At this time, the Company is unable to predict whether the trial court will enter an injunction as to any of the additional stores at issue; however, the Company does not believe that such an injunction, even if entered as to each remaining additional store at issue, would have a material adverse effect on the Company or its consolidated financial statements as a whole.

 

The Company also is unable to predict whether the plaintiffs will seek further appellate review of the trial court’s dismissal of plaintiffs’ claim for damages.  If plaintiffs were to obtain further appellate review, and the Company were unsuccessful in its defense of such appeal, the outcome could have a material adverse effect on the Company’s consolidated financial statements as a whole.

 

From time to time, the Company is a party to various other legal actions involving claims incidental to the conduct of its business, including actions by employees, consumers, suppliers, government agencies, or others through private actions, class actions, administrative proceedings, regulatory actions or other litigation, including without limitation under federal and state employment laws and wage and hour laws.
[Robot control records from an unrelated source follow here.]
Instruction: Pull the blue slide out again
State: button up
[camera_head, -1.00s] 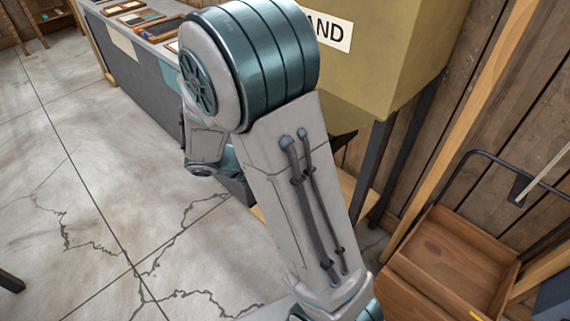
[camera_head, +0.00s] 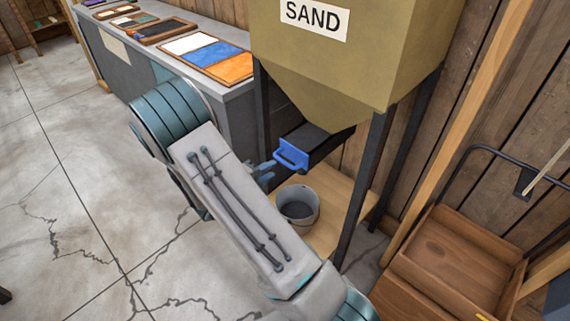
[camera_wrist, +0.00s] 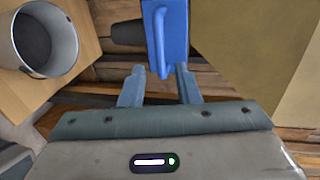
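The blue slide (camera_head: 291,155) sits under the sand hopper (camera_head: 335,55), at the end of a dark chute below the funnel. It has a blue handle facing my arm. In the wrist view the blue slide (camera_wrist: 165,35) is straight ahead, its handle just beyond my gripper. My gripper (camera_wrist: 158,75) is open, its two fingers apart with a gap below the handle. In the head view my gripper (camera_head: 266,170) shows just left of the slide, partly hidden by my arm. I cannot tell whether a finger touches the handle.
A grey bucket (camera_head: 298,205) stands on a wooden board (camera_head: 335,205) below the chute; it also shows in the wrist view (camera_wrist: 45,35). Dark hopper legs (camera_head: 364,185) stand close by. A counter (camera_head: 225,110) with colored trays is behind my arm. A wooden cart (camera_head: 455,255) is at right.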

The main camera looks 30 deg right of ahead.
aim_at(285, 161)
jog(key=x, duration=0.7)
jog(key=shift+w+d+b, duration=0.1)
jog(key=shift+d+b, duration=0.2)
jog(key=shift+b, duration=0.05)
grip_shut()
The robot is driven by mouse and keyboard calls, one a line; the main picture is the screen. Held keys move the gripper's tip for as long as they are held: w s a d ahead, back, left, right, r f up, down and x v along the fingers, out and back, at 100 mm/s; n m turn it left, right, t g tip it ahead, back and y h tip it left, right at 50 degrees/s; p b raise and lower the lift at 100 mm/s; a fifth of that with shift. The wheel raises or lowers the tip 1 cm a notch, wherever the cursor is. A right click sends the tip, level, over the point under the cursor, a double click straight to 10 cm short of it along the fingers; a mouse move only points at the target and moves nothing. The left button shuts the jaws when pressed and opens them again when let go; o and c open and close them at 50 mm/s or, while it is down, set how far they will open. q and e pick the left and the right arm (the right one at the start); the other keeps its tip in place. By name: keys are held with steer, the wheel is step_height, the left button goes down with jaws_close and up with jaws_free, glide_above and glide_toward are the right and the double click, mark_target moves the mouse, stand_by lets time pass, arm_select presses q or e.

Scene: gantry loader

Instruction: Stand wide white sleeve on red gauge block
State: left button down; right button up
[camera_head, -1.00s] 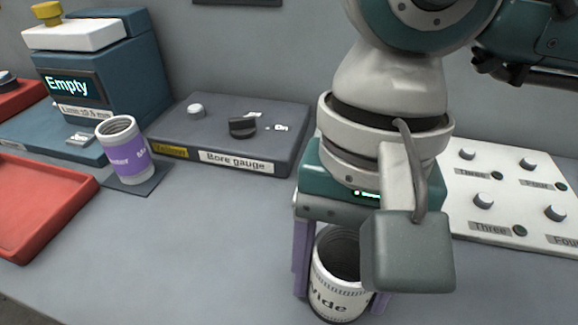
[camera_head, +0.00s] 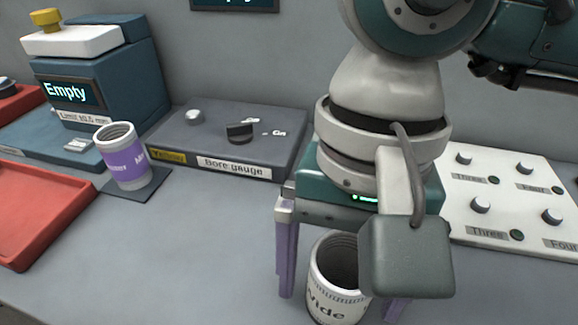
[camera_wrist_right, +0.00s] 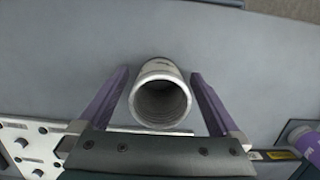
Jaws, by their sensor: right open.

The Company believes, based upon information currently available, that such other litigation and claims, both individually and in the aggregate, will be resolved without a material adverse effect on the Company’s financial statements as a whole. However, litigation involves an element of uncertainty. Future developments could cause these actions or claims to have a material adverse effect on the Company’s results of operations, cash flows, or financial position. In addition, certain of these lawsuits, if decided adversely to the Company or settled by the Company, may result in liability material to the Company’s financial position or may negatively affect operating results if changes to the Company’s business operation are required.